Le groupement des Mousquetaires connu sous le nom d'Intermarché, créé en 1969, est un regroupement de commerçants indépendants, dont les structures d'exercice sont des filiales directes ou indirectes de la Sa ITM Entreprises, société franchiseur.

L'Union des Mousquetaires (UDM) est une association qui regroupe principalement des membres actifs, personnes physiques exerçant leur activité professionnelle sous une enseigne du groupement et des membres participants, personnes morales membres du groupement situées en amont des points de vente, dont l'objet premier est 'd'assurer la liaison entre tous les sociétaires, de promouvoir ou de maintenir l'esprit de groupe, et afin d'y parvenir, d'engager toutes actions, comme de participer à toute opération utile ou nécessaire à cet effet'.

La société civile à capital variable Société Civile des Mousquetaires (SCM), créée en 1986 a pour 'objet essentiel de détenir un portefeuille d'actions constitué par les actions de la société ITM entreprises et, au sein du groupement animé et conduit par la société ITM entreprises, de définir les objectifs à long terme dudit groupement et de réfléchir à son avenir, ainsi que de faire à cet égard toutes propositions.

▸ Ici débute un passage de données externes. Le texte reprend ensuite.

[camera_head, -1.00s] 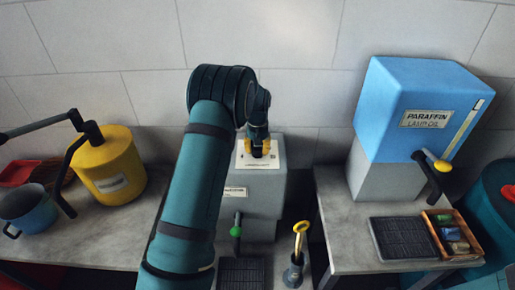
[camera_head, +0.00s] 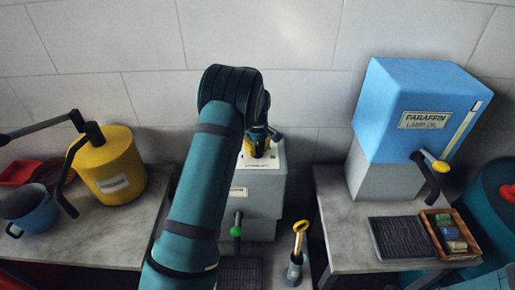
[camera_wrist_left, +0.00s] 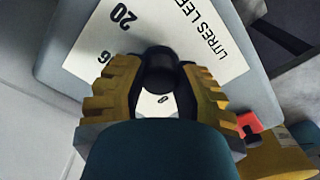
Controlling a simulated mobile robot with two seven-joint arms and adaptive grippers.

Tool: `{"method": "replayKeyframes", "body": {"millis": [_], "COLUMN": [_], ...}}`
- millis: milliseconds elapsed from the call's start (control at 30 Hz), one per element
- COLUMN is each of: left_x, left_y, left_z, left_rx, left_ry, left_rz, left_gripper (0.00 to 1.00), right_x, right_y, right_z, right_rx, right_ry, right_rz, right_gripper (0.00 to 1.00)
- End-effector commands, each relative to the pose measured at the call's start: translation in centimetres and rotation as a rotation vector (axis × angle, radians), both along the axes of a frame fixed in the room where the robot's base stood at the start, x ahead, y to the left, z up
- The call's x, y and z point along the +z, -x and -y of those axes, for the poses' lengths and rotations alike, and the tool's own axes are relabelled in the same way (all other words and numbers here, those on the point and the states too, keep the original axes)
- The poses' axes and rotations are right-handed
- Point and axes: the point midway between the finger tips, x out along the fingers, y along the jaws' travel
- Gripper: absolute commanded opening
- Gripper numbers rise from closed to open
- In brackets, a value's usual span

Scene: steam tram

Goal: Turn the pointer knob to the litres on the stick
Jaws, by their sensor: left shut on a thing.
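My left gripper (camera_head: 258,148) is over the white dial plate (camera_head: 276,158) on top of a grey tank (camera_head: 262,200). In the left wrist view my left gripper (camera_wrist_left: 160,90) has its yellow ribbed fingers shut on a black pointer knob (camera_wrist_left: 158,72), one finger on each side. The white dial plate (camera_wrist_left: 188,30) reads "20" and "LITRES LE…", with the rest cut off. The knob's pointing direction cannot be told, as the gripper covers part of the dial. A yellow-handled stick (camera_head: 300,236) stands upright in a dark holder at the front; no reading on it is legible. My right gripper is not in view.
A yellow drum (camera_head: 107,165) with a crank and a blue mug (camera_head: 29,208) stand on the left bench. A blue paraffin tank (camera_head: 415,105) with a yellow-knobbed lever, a black grate (camera_head: 402,238) and a wooden tray (camera_head: 449,248) are on the right bench. A green-knobbed tap (camera_head: 236,231) is on the grey tank's front.

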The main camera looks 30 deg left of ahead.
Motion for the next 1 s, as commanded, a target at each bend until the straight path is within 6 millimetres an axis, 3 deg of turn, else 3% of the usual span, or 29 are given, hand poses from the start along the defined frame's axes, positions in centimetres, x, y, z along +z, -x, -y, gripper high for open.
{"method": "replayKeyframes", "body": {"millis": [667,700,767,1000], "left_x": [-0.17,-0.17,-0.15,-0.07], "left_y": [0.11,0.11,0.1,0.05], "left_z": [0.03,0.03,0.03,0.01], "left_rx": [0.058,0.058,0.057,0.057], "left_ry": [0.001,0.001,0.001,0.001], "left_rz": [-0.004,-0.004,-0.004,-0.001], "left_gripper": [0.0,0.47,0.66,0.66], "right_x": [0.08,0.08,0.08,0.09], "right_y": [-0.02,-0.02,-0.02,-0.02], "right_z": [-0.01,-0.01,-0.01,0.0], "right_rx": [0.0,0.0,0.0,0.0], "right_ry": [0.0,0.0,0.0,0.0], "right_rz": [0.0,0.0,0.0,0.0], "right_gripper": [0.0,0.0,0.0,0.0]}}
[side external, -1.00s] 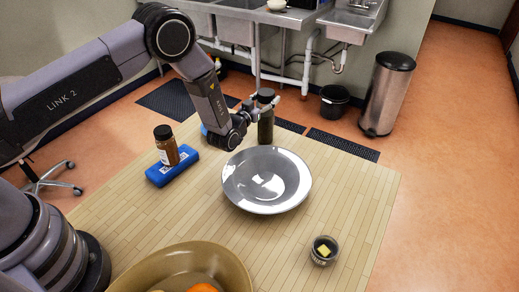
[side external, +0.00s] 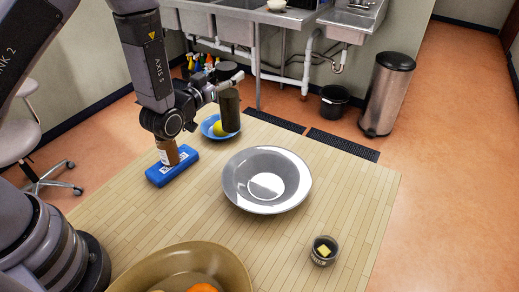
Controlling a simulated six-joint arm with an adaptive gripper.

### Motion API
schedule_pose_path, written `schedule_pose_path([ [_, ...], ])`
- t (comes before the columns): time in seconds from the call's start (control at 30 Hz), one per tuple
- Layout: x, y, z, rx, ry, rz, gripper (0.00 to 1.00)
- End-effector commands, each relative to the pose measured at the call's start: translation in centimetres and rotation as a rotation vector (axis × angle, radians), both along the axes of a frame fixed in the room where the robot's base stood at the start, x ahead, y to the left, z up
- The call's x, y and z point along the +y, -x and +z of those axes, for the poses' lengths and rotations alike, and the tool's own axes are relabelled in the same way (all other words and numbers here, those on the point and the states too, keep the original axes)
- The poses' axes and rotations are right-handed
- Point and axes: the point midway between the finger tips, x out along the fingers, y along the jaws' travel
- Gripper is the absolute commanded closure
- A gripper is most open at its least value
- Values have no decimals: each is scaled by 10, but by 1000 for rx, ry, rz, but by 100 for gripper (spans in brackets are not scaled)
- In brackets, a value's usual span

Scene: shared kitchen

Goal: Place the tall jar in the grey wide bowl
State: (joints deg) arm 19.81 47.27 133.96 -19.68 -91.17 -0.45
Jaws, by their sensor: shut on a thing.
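The tall jar (side external: 230,112), dark olive with a black lid, is upright in my gripper (side external: 226,84). My gripper is shut on it near its top; the fingers are small and partly hidden. In the picture the jar overlaps the right part of a blue plate (side external: 207,133); I cannot tell its exact height. The grey wide bowl (side external: 236,190) lies on the table to the right of the jar and nearer the camera. The bowl is empty, with bright reflections inside.
A brown jar (side external: 168,153) stands on a blue block (side external: 158,177), partly behind my arm. A tan bowl (side external: 239,271) with fruit is at the front, and a small dark cup (side external: 324,259) at the right. The wooden table (side external: 345,200) is clear around the grey bowl.

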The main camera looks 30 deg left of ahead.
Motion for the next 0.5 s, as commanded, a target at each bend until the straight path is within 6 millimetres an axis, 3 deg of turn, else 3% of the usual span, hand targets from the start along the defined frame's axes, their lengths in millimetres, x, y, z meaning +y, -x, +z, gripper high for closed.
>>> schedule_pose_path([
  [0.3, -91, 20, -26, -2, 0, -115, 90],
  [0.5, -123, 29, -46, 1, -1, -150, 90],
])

Elle n'a aucune activité commerciale'.

M. [J] [B] est devenu adhérent du groupement des Mousquetaires en 1994 et associé de la SCM en 1998 et concomitamment membre de l'UDM. Il a été exclu de la SCM par décision de l'assemblée générale du 15 mai 2007 au motif qu'il n'avait plus d'activité dans le groupement au titre d'un point de vente fonctionnant sous une de ses enseignes et a cessé d'être membre de l'UDM.

Une première contestation a surgi sur la valorisation des 20 parts sociales qu'il détenait dans la SCM et qui devaient être rachetées par elle.

M. [K] [N], expert-comptable désigné par le tribunal de grande instance de Paris aux fin d'évaluer les parts sociales de la SCM, a déposé son rapport le 31 mars 2008.

Entendant réclamer ses droits résultant des parts sociales détenues par l'UDM dans le capital de la SCM, M. [B] a, par acte du 20 mars 2014, fait assigner, devant le tribunal de grande instance d'Evry, l'UDM dont le siège est dans l'Essonne en paiement de la somme de 421 835,95 euros en conséquence de son éviction de ladite association.

Puis, par acte du 11 mai 2015, il l'a fait assigner, devant le même tribunal, aux fins de voir prononcer sa dissolution sur le fondement des articles 1er et suivants de la loi du 1er juillet 1901, 1108 et 1234 du code civil.

Par actes du 18 mars 2015, il a fait assigner, devant le tribunal de grande instance de Paris, l'association Union Nationale des Mousquetaires (UNM) et l'association Nationale des Mousquetaires (ANM) dont les sièges sont à Paris, aux fin de voir prononcer leur dissolution.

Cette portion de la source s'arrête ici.